America does itself no credit for accumulating one of the largest imprisioned populations per capita in the world. For generations now, the politically popular thing to be is “tough on crime,” and that has meant bringing more actions into the definition of criminal behavior and putting more and more people into our bulging prisons.
The U.S. has 639 people per 100,000 in jail, the most of any country in the world. No. 2 is El Salvador, which has 562. (See this chart for more data.)
Is there no alternative to this attitude? Is there little hope that we change direction? Are we not creative enough to find substitutes to incarceration?
Among a few interested in the American justice system, the idea is taking hold that we need to find different ways of keeping order in society and ensuring the domestic tranquility.

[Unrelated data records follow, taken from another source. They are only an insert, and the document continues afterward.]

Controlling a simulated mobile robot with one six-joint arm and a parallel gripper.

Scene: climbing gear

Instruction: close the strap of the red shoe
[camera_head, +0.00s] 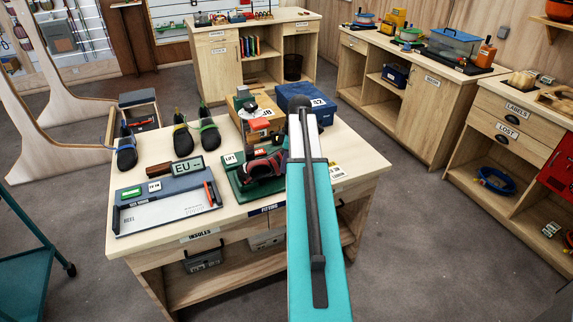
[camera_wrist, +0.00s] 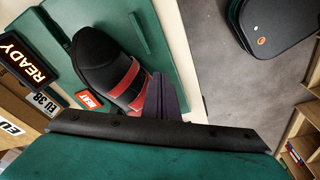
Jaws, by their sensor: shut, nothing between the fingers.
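The red shoe is black with red straps; in the wrist view (camera_wrist: 95,52) it lies on a green stand (camera_wrist: 152,25). One red strap (camera_wrist: 122,78) crosses the shoe, and more red shows close to my fingers. In the head view the shoe (camera_head: 262,166) sits on the near bench, partly behind my arm. My gripper (camera_wrist: 162,98), dark purple in the wrist view, is shut and empty at the strap end of the shoe. I cannot tell whether it touches the strap or how the strap's free end lies.
A foot-measuring board (camera_head: 165,203) and several dark shoes, one of them here (camera_head: 183,137), stand to the left on the bench. A blue box (camera_head: 300,97) and a wooden box (camera_head: 252,118) stand behind. A lit READY sign (camera_wrist: 24,60) is left of the shoe.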

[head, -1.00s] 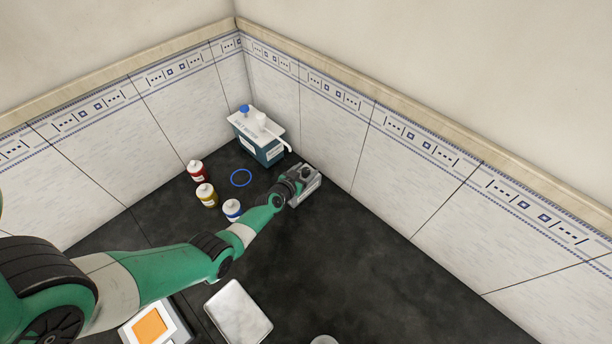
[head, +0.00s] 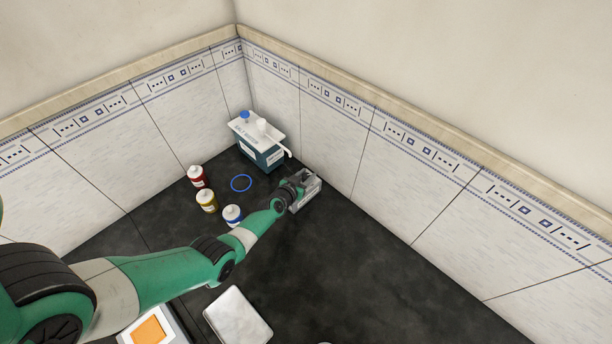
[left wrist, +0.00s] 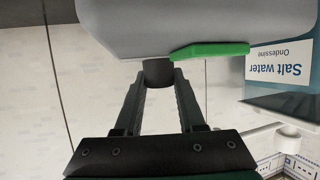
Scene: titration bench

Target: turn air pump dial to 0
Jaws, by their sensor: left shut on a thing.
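The air pump (head: 308,193) is a small grey box on the dark bench near the right wall. In the left wrist view its grey body (left wrist: 150,25) fills the top, with a green strip on its edge. Its dark round dial (left wrist: 158,73) sits between my left fingertips. My left gripper (left wrist: 158,82) is shut on the dial; in the head view the gripper (head: 303,179) is at the pump and hides the dial. No dial marks are readable, so its setting cannot be told. My right gripper is not in view.
A salt water box (head: 259,147) with a white lid stands behind the pump. A white slab (head: 238,316) is in front. The bench right of the pump is clear.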

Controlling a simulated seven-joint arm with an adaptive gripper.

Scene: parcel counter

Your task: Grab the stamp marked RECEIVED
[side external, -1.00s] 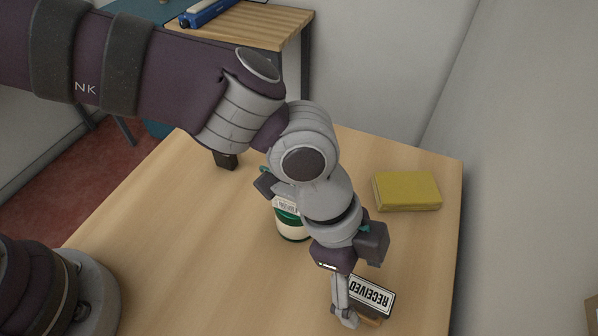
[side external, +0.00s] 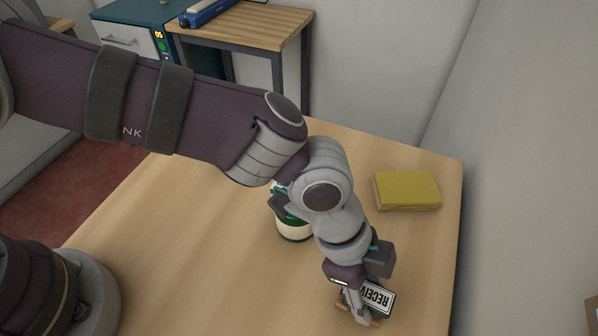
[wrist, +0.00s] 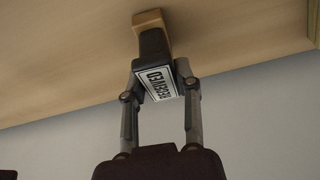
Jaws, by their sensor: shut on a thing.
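The RECEIVED stamp (side external: 380,299) is at the front right of the wooden counter, with a white label framed in black and a dark body. My gripper (side external: 356,311) is at the stamp, its fingers shut on it, and covers the left part of the label in the side view. In the wrist view the stamp (wrist: 158,85) sits between the two fingertips of my gripper (wrist: 158,75). Its label faces the camera, and a light wooden part shows at its far end. I cannot tell whether the stamp touches the counter.
A yellow pad or book (side external: 407,190) lies at the back right of the counter (side external: 190,240). A green and white container (side external: 294,231) stands behind my arm, partly hidden. A grey wall runs along the right. A wooden side table (side external: 255,35) holds a blue object (side external: 208,12).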

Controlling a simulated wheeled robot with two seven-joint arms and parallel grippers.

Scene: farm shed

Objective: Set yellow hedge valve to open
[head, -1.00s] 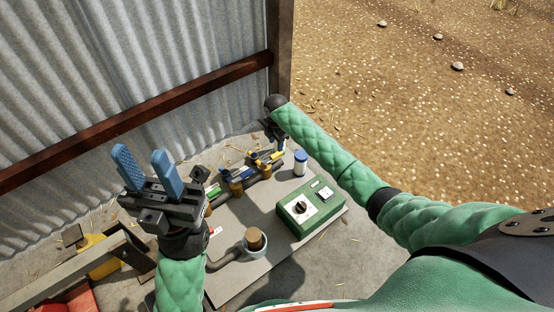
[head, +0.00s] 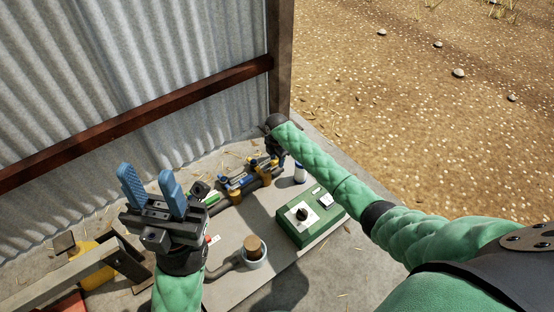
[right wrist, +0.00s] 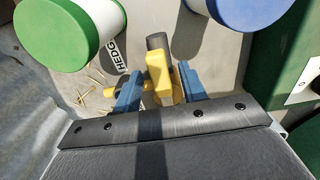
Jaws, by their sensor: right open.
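The yellow hedge valve (right wrist: 158,68) shows in the right wrist view beside a white label (right wrist: 107,67) reading "HEDG". Its upright yellow handle stands between the blue fingers of my right gripper (right wrist: 160,78), which are apart, with a gap on at least the left side. Whether the right finger touches it I cannot tell. In the head view my right gripper (head: 270,160) is over the far end of the pipe row, and my wrist partly hides the valve. My left gripper (head: 151,194) is open and empty, raised at the left.
A green-capped container (right wrist: 57,35) and a blue-capped one (right wrist: 240,8) flank the valve closely. A green control box (head: 311,216) with a black knob stands on the board to the right. A pipe end with a brown plug (head: 253,246) is nearer. Corrugated wall (head: 130,70) is behind.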

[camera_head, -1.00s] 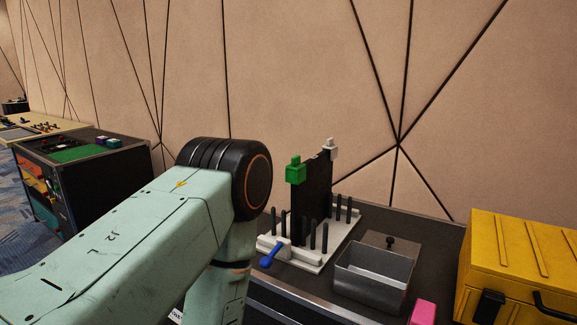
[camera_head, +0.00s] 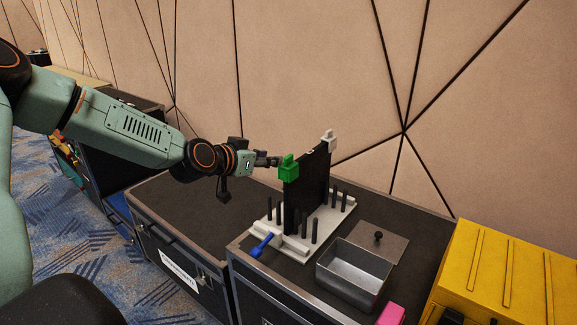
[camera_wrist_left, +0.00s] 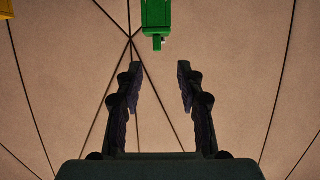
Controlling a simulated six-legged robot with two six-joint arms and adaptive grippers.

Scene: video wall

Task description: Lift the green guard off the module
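The green guard (camera_head: 288,169) sits on the upper left corner of the black module (camera_head: 308,190). The module stands upright in a white base with black pegs (camera_head: 290,246). My left gripper (camera_head: 277,161) is just left of the guard in the head view. In the left wrist view my left gripper (camera_wrist_left: 158,68) is open, its two fingers apart with nothing between them. The guard (camera_wrist_left: 157,18) shows there beyond the fingertips, at the top and roughly centred between them. I cannot tell the exact gap. My right gripper is not in view.
A white block (camera_head: 329,137) caps the module's other upper corner. A blue lever (camera_head: 262,246) is at the base's front. A metal bin (camera_head: 352,274), a plate with a black knob (camera_head: 379,238), a pink block (camera_head: 390,314) and a yellow case (camera_head: 500,275) stand to the right.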

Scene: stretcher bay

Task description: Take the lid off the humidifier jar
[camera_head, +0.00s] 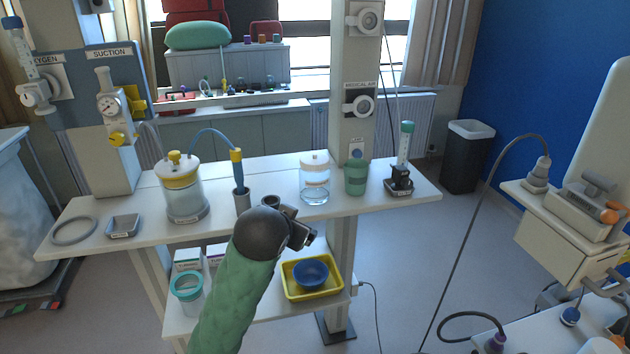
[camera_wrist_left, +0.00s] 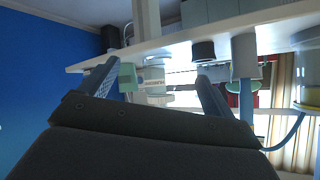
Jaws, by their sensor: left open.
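The humidifier jar (camera_head: 315,192) is a clear jar with water and a white label. It stands upright on the white shelf right of centre in the head view. Its white lid (camera_head: 314,157) sits on top. My left gripper (camera_head: 301,225) is open and empty, in front of and below the jar, apart from it. In the left wrist view, which is upside down, the jar (camera_wrist_left: 154,86) shows beyond the gap between the two fingers (camera_wrist_left: 156,75). My right gripper is in neither view.
A green cup (camera_head: 356,177) stands close right of the jar, with a flowmeter (camera_head: 400,175) beyond. To the left are a grey holder (camera_head: 242,200) and a yellow-lidded suction jar (camera_head: 183,190). A yellow tray (camera_head: 334,286) with a blue bowl is on the lower shelf.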

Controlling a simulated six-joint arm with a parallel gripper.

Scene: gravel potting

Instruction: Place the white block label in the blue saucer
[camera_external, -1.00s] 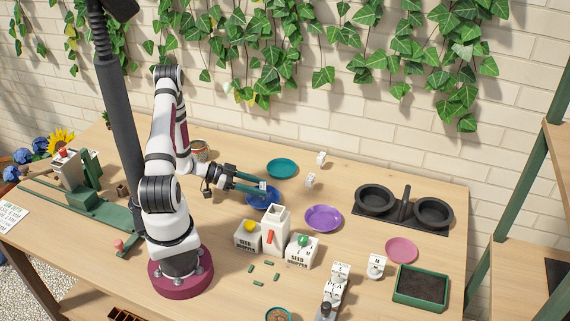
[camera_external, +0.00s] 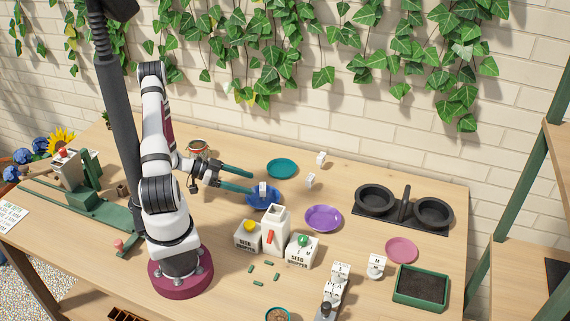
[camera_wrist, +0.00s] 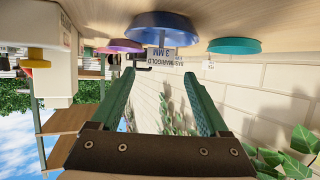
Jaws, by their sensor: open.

This article, recently posted on TheCrimeReport.com, takes to task the behavior of judges and focuses on the work of a former federal judge who is a critic of the way judges rarely seek alternatives to incarceration:
Much of the focus on justice reform has been on changing the behavior of prosecutors and police, with judges often assumed to be above the fray, according to (Nancy) Gertner, former senior judge at the U.S. District Court for the District of Massachusetts, and now a professor of practice at Harvard Law School.
But in fact little headway is possible without the active engagement of judges willing to overcome deeply engrained resistance to changes in sentencing practices, Gertner wrote in a paper commissioned for the Executive Session on the Future of Justice Policy, part of the Columbia University Justice Lab’s Square One Project on reimagining justice.
Reforming the judicial system — from city magistrates to the Supreme Court — is a vital part of creating a more just society.